- _Task data_
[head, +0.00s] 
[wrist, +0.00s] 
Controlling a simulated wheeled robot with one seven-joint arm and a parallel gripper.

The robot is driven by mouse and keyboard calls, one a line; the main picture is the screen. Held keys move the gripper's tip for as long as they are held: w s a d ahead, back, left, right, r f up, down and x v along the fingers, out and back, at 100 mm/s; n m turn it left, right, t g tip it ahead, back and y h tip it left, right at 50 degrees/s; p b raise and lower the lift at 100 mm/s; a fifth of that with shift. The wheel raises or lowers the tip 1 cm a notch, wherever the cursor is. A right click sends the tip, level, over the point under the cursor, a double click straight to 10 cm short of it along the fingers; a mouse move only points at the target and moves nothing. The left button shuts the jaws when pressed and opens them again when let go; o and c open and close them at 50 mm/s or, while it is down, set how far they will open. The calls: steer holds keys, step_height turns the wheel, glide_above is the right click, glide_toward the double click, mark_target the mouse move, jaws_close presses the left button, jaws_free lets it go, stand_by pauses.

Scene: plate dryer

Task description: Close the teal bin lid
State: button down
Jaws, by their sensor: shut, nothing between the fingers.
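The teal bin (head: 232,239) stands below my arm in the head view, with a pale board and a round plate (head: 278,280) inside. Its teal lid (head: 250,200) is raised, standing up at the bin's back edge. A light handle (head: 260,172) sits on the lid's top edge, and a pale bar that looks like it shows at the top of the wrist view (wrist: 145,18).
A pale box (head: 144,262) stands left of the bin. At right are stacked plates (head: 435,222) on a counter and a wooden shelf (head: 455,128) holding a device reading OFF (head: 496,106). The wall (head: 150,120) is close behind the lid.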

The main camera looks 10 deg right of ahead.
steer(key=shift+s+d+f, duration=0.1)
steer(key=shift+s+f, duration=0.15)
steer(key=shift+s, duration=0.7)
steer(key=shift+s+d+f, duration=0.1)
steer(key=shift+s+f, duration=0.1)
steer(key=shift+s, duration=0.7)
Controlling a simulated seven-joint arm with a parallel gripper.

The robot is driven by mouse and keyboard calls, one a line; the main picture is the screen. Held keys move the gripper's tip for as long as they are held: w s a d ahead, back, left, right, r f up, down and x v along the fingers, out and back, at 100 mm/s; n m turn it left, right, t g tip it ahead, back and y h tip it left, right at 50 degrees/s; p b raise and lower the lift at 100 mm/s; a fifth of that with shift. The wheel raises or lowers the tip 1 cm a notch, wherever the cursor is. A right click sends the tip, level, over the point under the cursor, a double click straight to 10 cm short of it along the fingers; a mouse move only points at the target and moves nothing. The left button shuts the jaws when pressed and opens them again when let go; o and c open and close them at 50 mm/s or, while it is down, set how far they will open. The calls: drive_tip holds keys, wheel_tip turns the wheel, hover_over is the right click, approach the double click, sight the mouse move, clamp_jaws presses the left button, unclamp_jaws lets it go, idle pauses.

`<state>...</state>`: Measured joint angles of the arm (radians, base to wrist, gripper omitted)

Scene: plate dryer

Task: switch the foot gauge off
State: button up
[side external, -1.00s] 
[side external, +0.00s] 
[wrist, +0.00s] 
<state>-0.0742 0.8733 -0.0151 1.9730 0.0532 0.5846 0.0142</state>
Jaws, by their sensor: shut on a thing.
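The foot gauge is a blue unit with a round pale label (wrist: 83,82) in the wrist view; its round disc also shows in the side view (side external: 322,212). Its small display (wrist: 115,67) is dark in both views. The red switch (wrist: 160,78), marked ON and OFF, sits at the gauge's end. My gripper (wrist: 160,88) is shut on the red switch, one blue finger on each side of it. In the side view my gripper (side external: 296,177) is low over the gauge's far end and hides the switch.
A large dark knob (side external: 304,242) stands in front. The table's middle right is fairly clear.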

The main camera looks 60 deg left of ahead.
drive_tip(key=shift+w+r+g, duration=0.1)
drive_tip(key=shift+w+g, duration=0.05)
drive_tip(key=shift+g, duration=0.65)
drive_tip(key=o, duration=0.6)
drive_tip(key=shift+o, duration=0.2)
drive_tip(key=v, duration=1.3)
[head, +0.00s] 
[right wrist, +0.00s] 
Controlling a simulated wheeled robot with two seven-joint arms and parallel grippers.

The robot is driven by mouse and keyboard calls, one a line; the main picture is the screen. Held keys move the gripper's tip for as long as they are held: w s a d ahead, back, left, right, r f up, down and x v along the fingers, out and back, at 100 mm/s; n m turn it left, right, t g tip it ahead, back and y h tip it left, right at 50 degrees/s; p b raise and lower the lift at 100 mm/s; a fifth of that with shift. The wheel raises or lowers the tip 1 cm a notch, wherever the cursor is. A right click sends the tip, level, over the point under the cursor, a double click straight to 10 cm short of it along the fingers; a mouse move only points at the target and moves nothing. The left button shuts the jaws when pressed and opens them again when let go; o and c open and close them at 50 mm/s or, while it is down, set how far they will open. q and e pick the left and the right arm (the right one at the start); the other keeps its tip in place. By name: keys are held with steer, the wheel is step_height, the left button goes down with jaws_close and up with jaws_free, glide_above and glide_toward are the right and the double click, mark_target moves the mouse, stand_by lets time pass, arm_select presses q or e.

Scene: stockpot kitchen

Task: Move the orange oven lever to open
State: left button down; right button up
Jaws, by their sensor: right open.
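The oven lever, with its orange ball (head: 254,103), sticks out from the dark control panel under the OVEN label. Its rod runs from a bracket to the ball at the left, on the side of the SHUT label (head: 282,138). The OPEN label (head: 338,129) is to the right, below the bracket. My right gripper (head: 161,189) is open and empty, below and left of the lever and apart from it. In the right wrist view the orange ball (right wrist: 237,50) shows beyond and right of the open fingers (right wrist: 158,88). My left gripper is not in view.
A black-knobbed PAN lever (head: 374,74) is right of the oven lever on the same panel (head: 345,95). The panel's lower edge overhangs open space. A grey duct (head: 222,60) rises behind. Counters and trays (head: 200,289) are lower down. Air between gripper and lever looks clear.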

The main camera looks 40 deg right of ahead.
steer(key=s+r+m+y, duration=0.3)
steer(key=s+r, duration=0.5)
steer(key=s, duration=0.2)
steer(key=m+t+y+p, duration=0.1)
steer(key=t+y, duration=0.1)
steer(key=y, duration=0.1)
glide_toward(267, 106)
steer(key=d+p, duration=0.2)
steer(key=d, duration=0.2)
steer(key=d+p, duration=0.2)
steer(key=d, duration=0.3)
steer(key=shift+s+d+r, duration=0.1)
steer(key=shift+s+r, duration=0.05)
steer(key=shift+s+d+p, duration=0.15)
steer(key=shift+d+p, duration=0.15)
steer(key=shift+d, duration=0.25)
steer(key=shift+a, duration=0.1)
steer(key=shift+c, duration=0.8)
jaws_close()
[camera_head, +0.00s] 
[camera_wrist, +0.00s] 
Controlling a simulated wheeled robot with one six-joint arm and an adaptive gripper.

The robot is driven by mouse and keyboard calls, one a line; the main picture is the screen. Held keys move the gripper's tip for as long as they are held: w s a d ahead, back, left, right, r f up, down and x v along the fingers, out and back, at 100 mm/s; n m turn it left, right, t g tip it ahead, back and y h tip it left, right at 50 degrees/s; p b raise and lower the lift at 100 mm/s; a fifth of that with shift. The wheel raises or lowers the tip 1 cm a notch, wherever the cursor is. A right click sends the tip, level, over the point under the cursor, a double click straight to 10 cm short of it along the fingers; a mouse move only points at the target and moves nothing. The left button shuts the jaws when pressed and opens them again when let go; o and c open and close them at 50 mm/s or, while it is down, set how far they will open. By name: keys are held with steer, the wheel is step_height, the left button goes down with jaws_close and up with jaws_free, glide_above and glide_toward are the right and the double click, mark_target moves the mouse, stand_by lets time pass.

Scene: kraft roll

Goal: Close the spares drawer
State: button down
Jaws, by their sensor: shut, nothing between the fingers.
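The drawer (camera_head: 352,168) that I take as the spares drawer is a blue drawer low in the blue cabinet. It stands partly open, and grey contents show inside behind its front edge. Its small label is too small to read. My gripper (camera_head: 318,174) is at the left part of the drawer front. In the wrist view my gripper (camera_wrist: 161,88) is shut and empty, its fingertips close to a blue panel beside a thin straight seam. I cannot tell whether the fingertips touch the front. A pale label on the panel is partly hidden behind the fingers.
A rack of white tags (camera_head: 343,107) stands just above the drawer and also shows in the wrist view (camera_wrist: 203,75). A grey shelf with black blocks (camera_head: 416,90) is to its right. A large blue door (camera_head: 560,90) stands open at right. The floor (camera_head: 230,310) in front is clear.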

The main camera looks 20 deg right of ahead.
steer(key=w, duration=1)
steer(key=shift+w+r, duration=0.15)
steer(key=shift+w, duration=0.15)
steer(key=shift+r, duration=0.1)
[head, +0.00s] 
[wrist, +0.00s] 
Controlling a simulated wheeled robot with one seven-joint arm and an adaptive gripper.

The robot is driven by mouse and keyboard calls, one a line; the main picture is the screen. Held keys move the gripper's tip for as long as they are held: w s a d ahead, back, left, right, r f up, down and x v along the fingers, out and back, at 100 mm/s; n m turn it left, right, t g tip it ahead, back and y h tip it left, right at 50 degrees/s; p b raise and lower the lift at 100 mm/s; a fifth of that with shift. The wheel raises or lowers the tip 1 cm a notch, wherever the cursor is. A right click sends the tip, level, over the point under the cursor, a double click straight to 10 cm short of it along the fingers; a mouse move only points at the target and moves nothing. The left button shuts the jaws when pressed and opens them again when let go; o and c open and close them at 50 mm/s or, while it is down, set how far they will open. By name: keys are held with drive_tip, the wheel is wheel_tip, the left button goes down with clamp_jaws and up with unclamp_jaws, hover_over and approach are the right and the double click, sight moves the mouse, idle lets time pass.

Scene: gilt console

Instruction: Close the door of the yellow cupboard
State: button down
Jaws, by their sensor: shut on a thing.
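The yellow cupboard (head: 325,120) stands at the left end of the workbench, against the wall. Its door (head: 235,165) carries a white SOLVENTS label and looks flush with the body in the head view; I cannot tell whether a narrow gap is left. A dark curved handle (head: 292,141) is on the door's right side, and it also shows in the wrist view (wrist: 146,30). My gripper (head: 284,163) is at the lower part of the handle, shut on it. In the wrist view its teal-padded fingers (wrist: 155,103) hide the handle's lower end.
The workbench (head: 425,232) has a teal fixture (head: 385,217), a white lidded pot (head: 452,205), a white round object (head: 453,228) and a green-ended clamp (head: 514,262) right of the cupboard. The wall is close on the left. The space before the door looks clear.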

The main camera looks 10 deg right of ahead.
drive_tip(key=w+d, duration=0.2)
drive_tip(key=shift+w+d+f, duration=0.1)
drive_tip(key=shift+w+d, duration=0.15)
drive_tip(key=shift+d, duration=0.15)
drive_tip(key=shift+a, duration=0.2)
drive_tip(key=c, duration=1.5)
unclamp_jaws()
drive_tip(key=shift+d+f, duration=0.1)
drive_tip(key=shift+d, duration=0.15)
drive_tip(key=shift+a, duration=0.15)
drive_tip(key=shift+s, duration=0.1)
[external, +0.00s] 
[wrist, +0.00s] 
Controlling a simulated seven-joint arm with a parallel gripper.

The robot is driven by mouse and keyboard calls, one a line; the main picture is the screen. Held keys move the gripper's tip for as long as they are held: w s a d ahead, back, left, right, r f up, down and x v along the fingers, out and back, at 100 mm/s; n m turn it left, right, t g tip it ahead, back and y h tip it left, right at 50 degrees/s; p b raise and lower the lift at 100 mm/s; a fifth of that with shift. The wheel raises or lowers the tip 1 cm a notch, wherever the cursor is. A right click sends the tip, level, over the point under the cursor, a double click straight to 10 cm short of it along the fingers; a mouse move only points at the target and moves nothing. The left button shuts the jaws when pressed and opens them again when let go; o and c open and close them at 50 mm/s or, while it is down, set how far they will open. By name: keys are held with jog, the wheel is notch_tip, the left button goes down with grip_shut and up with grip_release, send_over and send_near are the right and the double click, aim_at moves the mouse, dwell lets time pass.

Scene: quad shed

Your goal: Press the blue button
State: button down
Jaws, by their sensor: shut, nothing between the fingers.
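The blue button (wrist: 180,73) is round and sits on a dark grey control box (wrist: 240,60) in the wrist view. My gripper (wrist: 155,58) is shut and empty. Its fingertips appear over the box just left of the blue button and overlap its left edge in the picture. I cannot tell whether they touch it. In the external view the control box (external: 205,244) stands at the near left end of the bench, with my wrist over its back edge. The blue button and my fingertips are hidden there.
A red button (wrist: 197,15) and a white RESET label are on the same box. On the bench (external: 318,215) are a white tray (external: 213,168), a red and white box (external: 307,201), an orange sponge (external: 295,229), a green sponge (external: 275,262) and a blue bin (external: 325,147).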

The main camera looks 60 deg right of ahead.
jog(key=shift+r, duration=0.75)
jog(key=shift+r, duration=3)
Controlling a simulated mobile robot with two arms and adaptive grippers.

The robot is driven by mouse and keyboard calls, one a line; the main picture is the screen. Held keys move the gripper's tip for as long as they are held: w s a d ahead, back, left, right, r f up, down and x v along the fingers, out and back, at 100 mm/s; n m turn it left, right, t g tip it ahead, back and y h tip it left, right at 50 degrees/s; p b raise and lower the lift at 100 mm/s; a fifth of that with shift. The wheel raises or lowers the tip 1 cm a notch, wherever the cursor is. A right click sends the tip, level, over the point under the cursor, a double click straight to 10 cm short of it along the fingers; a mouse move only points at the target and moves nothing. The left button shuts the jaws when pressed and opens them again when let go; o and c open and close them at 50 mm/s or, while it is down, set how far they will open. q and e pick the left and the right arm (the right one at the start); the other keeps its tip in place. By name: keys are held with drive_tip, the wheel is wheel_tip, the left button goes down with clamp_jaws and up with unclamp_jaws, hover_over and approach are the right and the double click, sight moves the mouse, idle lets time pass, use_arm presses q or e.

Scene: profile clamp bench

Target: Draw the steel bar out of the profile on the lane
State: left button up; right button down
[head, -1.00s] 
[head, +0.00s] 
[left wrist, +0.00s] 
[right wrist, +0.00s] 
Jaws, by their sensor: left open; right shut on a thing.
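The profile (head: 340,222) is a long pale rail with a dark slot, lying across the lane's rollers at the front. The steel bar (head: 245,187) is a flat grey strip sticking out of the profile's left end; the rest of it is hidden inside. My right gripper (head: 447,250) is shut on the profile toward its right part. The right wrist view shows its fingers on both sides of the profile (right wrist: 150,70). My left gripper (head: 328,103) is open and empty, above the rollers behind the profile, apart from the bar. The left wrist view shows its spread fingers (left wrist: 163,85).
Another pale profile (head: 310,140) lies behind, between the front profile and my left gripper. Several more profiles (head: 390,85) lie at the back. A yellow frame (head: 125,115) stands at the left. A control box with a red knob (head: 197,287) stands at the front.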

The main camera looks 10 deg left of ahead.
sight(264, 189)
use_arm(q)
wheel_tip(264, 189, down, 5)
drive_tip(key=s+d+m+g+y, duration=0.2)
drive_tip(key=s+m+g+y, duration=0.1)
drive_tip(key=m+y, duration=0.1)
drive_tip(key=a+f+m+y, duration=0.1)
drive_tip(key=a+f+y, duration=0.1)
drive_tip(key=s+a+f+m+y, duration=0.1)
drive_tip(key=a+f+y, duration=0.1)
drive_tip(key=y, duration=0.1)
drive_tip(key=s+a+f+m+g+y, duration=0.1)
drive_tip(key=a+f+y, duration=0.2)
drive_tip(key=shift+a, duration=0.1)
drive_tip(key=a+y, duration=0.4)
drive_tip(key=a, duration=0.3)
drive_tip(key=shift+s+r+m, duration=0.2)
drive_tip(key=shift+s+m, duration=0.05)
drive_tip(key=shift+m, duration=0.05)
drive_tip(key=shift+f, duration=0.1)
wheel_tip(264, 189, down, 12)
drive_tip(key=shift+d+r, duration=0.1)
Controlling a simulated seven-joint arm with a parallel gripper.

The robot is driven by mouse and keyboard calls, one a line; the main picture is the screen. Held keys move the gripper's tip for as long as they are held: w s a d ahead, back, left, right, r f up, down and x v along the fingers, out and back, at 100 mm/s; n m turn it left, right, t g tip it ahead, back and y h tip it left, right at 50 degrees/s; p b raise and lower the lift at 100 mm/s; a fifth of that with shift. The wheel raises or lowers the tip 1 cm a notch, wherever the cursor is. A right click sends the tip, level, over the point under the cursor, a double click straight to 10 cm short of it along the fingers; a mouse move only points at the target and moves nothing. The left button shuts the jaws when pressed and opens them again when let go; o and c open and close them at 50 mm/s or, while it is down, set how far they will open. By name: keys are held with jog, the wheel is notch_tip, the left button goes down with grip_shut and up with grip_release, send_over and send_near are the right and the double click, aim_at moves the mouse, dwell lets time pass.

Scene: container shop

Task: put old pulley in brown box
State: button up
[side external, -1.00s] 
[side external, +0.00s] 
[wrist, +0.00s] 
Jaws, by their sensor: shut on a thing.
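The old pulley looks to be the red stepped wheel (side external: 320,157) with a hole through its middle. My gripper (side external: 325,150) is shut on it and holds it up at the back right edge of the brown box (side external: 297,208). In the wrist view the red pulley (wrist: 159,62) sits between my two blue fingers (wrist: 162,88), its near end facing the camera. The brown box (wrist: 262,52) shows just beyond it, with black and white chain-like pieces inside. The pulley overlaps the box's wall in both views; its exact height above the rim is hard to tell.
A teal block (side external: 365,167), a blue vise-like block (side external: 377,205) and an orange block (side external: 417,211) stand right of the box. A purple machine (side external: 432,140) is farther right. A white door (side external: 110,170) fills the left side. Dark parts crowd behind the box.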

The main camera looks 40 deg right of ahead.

- _To be done_
Copy out each line of the data containing the string "adaptive".

- _Solution_
Controlling a simulated wheeled robot with one six-joint arm and an adaptive gripper.
Controlling a simulated wheeled robot with one seven-joint arm and an adaptive gripper.
Controlling a simulated mobile robot with two arms and adaptive grippers.

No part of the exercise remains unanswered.